======== Recorded information ========
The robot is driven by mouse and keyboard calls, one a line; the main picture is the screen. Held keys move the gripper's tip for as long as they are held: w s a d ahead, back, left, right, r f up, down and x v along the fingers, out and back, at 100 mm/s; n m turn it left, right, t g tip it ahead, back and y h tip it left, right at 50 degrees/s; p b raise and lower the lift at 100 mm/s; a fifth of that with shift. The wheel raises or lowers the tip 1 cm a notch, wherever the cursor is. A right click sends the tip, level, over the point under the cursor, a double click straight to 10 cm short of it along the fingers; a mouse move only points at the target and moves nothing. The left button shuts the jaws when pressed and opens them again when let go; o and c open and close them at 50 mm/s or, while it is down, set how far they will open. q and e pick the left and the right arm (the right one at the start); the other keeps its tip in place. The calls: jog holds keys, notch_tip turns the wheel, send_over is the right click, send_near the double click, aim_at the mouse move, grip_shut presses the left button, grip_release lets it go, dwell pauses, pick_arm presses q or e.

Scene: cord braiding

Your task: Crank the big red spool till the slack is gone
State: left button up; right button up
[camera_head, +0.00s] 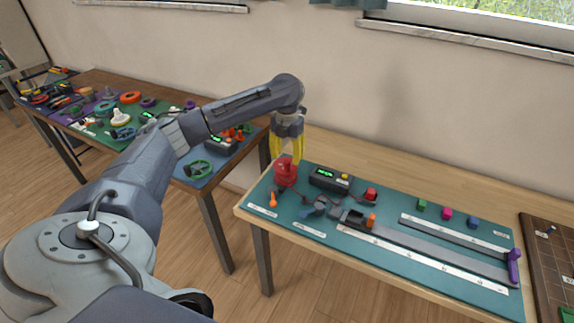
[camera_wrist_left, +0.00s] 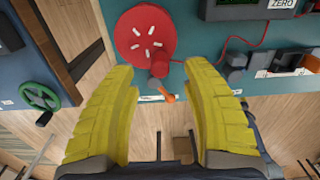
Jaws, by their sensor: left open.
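The big red spool (camera_head: 286,175) stands near the left end of the teal mat on the right table. In the left wrist view its round red face (camera_wrist_left: 142,32) with white marks shows at the top, and a small dark knob (camera_wrist_left: 159,68) sits at its lower edge. My left gripper (camera_head: 286,158), with yellow fingers, is over the spool. In the wrist view my left gripper (camera_wrist_left: 160,72) is open, its fingertips apart on either side of the knob; contact cannot be told. A thin red cord (camera_wrist_left: 227,46) runs toward the right. My right gripper is not in view.
A dark box with a green display (camera_head: 331,179) stands just right of the spool. A small orange piece (camera_head: 273,200) is in front of it. Grey rails (camera_head: 440,244) and small coloured blocks (camera_head: 447,213) lie further right. A cluttered second table (camera_head: 120,98) stands at the left.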

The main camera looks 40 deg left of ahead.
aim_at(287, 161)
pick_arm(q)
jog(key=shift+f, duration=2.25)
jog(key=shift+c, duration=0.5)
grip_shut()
========
Task directions: Reproduce verbatim only this range: the first line of the material through the line that contains "Scene: cord braiding", inclusive.

The reply:
The robot is driven by mouse and keyboard calls, one a line; the main picture is the screen. Held keys move the gripper's tip for as long as they are held: w s a d ahead, back, left, right, r f up, down and x v along the fingers, out and back, at 100 mm/s; n m turn it left, right, t g tip it ahead, back and y h tip it left, right at 50 degrees/s; p b raise and lower the lift at 100 mm/s; a fifth of that with shift. The wheel raises or lowers the tip 1 cm a notch, wherever the cursor is. A right click sends the tip, level, over the point under the cursor, a double click straight to 10 cm short of it along the fingers; a mouse move only points at the target and moves nothing. The left button shuts the jaws when pressed and opens them again when let go; o and c open and close them at 50 mm/s or, while it is down, set how far they will open. q and e pick the left and the right arm (the right one at the start); the other keeps its tip in place. The calls: jog holds keys, notch_tip turns the wheel, send_over is the right click, send_near the double click, aim_at the mouse move, grip_shut presses the left button, grip_release lets it go, dwell pauses, pick_arm presses q or e.

Scene: cord braiding

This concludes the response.